Doute oblige, je vérifie. Le facteur Rhésus a été baptisé du nom de l’espèce des singes qui servirent à mettre en évidence ce « facteur agglutinogène, dont la présence ou non dans le sang détermine le groupe sanguin » (TLF).
Laquelle espèce de singe a elle-même été arbitrairement baptisée par les zoologistes (1799) du nom d’un roi légendaire de Thrace, Rhésus ou Rhésos. Un ami de Pâris qui fut égorgé par Diomède et Ulysse avant qu’ils ne puissent porter secours aux Troyens. Et savez-vous de qui il est le fils ? D’un fleuve ! Nous voilà donc à la source même de la racine RH du facteur rhésus.

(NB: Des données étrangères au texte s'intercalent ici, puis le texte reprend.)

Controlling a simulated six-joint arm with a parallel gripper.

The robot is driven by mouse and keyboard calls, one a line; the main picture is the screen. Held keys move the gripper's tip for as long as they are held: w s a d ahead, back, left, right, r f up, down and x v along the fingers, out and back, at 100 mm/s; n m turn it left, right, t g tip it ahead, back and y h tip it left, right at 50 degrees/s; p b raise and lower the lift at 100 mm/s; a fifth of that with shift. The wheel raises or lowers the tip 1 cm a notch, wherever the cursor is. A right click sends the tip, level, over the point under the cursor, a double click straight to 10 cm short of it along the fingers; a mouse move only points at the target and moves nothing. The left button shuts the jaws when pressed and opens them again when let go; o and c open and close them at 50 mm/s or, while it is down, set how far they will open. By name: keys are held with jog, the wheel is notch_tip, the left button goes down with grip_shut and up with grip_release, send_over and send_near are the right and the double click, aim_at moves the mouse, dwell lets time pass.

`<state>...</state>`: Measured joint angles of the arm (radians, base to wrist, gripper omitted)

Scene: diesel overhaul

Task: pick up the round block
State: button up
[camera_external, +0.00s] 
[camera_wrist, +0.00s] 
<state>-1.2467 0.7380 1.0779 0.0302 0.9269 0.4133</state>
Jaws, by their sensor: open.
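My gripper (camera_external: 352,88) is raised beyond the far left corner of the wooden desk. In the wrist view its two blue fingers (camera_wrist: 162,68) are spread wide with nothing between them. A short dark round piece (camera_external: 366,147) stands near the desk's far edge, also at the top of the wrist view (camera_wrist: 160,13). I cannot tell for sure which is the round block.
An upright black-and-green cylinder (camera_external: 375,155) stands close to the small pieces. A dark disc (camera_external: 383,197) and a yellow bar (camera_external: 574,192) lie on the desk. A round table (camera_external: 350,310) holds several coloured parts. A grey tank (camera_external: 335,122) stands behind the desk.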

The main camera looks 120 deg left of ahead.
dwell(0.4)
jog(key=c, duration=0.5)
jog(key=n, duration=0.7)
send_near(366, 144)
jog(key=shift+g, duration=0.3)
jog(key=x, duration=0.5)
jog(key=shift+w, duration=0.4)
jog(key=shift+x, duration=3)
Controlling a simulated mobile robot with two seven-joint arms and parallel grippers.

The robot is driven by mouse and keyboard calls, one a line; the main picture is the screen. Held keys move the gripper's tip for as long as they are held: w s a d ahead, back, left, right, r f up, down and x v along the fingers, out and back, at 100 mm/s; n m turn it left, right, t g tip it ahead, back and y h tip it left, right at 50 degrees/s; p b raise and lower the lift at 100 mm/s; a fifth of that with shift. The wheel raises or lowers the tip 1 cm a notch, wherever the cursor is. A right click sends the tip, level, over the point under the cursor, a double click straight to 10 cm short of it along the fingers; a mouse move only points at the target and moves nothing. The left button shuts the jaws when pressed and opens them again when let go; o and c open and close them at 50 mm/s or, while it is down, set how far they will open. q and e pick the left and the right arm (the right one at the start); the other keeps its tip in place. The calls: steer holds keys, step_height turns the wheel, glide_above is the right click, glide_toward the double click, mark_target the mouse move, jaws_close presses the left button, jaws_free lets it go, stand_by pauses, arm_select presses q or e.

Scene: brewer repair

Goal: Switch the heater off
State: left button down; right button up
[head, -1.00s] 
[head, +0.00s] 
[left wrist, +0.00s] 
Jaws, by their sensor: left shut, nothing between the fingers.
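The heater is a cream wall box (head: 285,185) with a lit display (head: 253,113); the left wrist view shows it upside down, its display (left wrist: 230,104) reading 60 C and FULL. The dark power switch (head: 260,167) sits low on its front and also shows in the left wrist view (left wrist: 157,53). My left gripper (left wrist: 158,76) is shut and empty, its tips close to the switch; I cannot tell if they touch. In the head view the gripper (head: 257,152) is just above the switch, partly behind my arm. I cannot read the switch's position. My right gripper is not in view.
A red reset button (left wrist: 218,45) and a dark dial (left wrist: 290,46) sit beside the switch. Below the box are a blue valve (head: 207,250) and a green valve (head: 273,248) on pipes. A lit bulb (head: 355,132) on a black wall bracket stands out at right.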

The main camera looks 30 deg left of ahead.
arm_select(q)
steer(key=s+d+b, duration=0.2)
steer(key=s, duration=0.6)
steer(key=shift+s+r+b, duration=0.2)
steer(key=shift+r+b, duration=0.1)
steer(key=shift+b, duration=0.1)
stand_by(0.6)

Cette petite histoire est instructive. N’avoir jamais de certitudes sans avoir remonté le long cours de l’histoire d’un mot, mener sa barque doucement et sûrement. Mais ne jamais non plus s’interdire aucune interrogation, s’autoriser bien au contraire toutes les curiosités, tous les « pourquoi pas », tous les « et si ... » aussi farfelus puissent-ils sembler à condition de ne pas s’arrêter là, se croyant arrivés à bon port, mais d’entreprendre par le voyage vers la source. Et si elle n’est pas du tout là où on la croyait, qu’importe ! On aura fait un beau voyage.
Isabelle
Et pour ceux qui voudraient explorer les alentours de la source, un petit tour mythologique :
Rhésus, roi de Thrace, était le fils du fleuve Strymon. Après s’être illustré par ses exploits en Europe, il vint au secours du roi Priam (roi de Troie) qui l’attendait d’autant plus
impatiemment qu’un ancien oracle avait prédit que Troie ne serait jamais prise si les chevaux de Rhésus buvaient les eaux du Xante et paissaient dans les champs troyens. Les Grecs, qui
connaissaient cet oracle, chargèrent Ulysse et Diomède d’arrêter la marche de Rhésus. Ces deux héros, ayant pénétré dans son camp à la faveur de la nuit, l’égorgèrent et enlevèrent ses chevaux.
(Source, Dictionnaire pour servir à l’intelligence des auteurs classiques grecs et latins).